Main Article Content

Xiao Qin
Hong Jiang
Yifeng Zhu
David R. Swanson

Abstract

One common assumption of existing models of load balancing is that the weights of resources and I/O buffer size are statically configured and cannot be adjusted based on a dynamic workload. Though the static configuration of these parameters performs well in a cluster where the workload can be modeled and predicted, its performance is poor in dynamic systems in which the workload is unknown. In this paper, a new feedback control mechanism is proposed to improve overall performance of a cluster with a general and practical workload including I/O-intensive and memory-intensive load. This mechanism is also shown to be effective in complementing and enhancing the performance of a number of existing dynamic load-balancing schemes.
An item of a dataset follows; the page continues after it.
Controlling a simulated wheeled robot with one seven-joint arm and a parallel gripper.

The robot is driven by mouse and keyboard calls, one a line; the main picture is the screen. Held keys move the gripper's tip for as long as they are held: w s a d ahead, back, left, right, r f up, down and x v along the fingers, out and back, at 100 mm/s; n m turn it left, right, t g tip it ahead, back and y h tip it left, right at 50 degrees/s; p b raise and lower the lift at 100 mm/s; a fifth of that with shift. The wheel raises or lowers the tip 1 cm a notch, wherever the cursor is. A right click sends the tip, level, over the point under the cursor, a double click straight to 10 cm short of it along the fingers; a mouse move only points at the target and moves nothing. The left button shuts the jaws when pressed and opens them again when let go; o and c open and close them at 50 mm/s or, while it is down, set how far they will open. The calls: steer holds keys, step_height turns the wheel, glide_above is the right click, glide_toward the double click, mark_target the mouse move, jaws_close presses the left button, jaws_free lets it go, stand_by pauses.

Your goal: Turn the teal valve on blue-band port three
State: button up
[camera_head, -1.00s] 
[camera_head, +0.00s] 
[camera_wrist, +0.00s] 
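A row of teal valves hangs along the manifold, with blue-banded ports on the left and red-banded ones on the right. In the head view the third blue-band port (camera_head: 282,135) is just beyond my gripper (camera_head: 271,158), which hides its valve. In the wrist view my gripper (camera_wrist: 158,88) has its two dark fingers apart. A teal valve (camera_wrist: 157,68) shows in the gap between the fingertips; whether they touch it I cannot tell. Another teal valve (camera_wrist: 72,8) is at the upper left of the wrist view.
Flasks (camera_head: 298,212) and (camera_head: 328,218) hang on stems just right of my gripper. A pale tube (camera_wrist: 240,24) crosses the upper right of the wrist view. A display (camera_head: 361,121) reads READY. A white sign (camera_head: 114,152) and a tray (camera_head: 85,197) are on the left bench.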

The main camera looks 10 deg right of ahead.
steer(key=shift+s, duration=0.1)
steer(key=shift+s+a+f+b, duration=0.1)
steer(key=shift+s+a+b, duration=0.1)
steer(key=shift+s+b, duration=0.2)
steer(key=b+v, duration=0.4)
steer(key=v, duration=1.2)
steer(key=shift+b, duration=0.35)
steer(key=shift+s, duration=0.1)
To capture the current and past workload characteristics, the primary objectives of the feedback mechanism are: (1) dynamically adjusting the resource weights, which indicate the significance of the resources, and (2) minimizing the number of page faults for memory-intensive jobs while increasing the utilization of the I/O buffers for I/O-intensive jobs by manipulating the I/O buffer size. Results from extensive trace-driven simulation experiments show that compared with a number of schemes with fixed resource weights and buffer sizes, the feedback control mechanism delivers a performance improvement in terms of the mean slowdown by up to 282% (with an average of 125%).